Set down each line from the one containing "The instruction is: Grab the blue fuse" to the one containing "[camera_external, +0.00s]", inclusive, exactly as written and with nothing further.

Rows from a robot dataset:

— start —

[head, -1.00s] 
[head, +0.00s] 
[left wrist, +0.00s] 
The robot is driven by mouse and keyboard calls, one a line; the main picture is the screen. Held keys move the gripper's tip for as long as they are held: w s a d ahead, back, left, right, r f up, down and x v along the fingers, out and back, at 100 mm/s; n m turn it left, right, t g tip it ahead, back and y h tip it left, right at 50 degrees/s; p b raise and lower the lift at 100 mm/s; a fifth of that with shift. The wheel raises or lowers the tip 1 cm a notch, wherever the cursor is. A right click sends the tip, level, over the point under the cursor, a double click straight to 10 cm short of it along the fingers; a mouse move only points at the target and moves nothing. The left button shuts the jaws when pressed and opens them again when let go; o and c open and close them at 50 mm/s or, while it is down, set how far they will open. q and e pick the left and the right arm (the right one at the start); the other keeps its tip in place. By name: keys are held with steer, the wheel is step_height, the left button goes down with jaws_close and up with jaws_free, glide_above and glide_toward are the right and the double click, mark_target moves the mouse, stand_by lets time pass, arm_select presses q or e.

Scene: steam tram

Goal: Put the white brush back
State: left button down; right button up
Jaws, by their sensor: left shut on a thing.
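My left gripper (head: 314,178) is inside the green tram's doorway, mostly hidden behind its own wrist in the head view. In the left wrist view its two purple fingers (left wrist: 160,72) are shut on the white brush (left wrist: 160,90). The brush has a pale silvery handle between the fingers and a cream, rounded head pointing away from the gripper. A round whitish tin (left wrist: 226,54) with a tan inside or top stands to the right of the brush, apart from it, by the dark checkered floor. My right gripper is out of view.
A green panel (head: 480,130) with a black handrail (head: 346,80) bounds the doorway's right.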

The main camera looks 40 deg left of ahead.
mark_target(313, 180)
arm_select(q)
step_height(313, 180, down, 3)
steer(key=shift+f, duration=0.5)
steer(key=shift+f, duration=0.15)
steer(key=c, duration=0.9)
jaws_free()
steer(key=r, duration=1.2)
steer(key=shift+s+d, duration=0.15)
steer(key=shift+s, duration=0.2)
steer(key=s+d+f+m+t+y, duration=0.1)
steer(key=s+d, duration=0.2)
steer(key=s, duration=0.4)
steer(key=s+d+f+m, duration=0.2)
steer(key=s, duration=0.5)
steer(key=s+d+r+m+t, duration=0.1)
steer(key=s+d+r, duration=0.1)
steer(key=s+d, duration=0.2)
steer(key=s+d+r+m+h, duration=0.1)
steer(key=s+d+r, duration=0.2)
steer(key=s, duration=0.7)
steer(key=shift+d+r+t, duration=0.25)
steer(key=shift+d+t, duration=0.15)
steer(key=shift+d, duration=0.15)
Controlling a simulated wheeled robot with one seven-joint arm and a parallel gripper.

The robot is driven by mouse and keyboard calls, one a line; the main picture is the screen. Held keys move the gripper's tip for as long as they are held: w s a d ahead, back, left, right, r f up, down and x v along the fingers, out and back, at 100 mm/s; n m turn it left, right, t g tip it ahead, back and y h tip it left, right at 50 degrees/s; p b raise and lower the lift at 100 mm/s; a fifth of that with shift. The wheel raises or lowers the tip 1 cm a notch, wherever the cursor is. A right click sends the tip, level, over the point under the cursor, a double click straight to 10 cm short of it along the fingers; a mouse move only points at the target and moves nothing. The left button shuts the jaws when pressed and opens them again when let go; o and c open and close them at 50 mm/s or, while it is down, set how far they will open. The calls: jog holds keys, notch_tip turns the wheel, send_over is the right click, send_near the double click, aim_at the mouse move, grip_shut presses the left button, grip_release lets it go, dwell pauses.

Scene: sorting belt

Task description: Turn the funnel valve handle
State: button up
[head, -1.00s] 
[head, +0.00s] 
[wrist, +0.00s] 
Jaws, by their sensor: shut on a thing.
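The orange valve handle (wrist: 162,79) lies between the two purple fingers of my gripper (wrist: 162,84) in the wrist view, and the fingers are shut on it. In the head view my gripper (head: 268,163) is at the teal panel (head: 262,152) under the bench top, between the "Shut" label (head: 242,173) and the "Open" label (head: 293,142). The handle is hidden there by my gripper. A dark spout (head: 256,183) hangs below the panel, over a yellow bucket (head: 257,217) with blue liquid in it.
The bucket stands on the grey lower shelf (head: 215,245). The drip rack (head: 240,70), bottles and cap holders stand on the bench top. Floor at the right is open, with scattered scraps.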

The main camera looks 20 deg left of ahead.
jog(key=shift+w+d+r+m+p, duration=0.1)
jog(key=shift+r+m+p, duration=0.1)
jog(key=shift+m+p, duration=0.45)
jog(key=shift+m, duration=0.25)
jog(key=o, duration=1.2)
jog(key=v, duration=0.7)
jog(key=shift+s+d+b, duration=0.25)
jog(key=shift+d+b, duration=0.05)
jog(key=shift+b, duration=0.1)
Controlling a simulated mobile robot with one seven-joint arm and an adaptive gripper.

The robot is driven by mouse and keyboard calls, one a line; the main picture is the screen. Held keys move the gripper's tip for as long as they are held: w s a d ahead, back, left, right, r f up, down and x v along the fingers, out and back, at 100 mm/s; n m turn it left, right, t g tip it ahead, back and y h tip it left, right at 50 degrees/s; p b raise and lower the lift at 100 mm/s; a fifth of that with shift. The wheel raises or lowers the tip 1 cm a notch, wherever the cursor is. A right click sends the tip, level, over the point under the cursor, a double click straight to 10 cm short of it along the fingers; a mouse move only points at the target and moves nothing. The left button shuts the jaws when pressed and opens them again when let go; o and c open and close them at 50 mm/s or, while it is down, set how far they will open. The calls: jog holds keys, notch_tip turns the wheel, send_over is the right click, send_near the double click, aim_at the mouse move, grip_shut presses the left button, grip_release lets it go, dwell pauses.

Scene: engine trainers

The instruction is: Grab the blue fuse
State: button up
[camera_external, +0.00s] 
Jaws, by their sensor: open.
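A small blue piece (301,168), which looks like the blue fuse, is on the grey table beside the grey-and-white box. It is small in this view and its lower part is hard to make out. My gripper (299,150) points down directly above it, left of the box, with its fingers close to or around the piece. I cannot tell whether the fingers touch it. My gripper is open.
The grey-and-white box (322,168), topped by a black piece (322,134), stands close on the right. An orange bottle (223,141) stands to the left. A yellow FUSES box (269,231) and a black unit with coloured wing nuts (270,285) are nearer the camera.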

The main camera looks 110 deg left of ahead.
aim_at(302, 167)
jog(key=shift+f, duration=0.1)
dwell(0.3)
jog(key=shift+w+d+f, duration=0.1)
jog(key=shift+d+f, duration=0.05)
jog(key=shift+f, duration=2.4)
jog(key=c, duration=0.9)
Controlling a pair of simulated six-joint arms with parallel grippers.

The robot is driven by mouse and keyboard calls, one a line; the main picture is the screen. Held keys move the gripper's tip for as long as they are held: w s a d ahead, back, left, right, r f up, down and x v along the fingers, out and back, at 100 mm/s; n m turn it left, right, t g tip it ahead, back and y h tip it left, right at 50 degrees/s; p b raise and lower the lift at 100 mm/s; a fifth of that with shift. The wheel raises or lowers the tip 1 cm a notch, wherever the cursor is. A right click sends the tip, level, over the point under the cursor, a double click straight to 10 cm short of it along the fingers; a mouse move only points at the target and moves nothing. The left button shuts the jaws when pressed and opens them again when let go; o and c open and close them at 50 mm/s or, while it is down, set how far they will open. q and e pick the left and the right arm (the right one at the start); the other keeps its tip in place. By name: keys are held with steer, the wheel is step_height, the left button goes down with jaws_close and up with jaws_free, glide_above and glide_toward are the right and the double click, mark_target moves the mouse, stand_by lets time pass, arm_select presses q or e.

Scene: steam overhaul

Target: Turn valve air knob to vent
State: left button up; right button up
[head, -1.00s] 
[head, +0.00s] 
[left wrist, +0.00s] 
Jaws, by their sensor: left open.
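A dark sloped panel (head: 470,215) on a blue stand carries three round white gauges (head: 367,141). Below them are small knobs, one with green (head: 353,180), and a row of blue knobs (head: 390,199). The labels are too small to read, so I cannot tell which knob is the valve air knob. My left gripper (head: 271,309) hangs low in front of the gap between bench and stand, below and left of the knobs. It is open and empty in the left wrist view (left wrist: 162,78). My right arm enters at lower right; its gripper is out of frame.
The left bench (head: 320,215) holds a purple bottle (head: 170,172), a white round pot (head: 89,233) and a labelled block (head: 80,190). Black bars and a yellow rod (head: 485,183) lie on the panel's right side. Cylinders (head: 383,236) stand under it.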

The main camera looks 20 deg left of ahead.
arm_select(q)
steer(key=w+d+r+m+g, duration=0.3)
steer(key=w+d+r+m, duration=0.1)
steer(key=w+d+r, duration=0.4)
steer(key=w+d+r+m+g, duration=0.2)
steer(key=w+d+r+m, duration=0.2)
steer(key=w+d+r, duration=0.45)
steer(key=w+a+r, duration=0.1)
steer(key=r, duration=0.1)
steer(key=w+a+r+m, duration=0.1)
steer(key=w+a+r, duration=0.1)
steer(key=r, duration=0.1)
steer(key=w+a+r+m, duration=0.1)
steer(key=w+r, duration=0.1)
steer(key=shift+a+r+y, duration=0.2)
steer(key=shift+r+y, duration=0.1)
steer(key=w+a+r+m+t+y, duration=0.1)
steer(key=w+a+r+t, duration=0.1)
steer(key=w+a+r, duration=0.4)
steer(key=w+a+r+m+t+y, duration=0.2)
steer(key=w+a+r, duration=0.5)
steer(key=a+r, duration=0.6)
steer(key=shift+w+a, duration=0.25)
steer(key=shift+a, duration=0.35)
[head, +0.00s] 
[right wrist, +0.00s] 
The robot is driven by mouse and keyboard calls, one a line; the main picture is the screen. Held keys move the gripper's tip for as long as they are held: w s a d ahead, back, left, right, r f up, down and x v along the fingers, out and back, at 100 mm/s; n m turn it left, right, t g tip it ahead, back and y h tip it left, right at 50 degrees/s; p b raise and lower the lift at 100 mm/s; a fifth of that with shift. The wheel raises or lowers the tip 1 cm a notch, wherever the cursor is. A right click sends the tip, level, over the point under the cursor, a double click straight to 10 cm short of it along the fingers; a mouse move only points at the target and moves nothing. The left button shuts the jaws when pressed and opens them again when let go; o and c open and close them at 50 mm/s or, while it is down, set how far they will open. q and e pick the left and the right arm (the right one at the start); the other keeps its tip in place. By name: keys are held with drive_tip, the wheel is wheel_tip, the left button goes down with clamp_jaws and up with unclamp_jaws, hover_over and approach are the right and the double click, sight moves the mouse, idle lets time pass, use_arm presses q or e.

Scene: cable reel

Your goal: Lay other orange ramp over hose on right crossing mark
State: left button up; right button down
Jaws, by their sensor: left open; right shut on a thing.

— end —

Solution below:
The instruction is: Grab the blue fuse
State: button up
[camera_external, +0.00s] 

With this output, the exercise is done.